begin Given information

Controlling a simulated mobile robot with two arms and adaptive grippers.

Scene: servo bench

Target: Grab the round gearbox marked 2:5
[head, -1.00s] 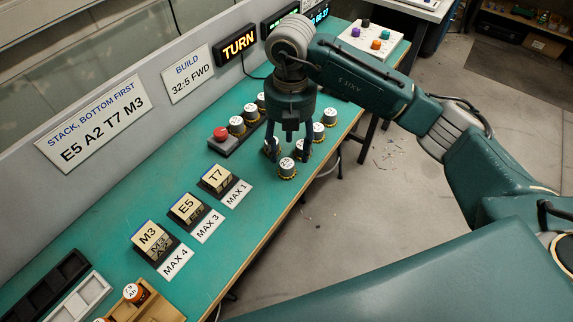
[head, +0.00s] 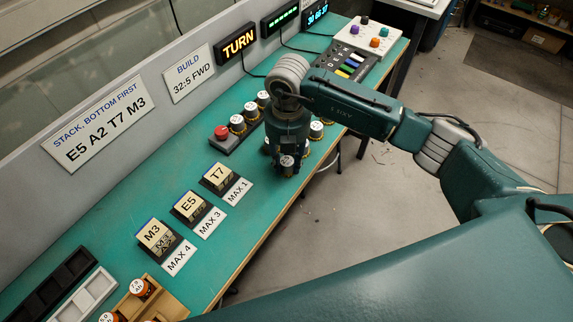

end Given information

Retype, word for word, only the lines from the line with "Scene: servo bench" to the final line of the listing above; the pictures do not belong in the copy.

▶ Written response:
Scene: servo bench

Target: Grab the round gearbox marked 2:5
[head, -1.00s] 
[head, +0.00s] 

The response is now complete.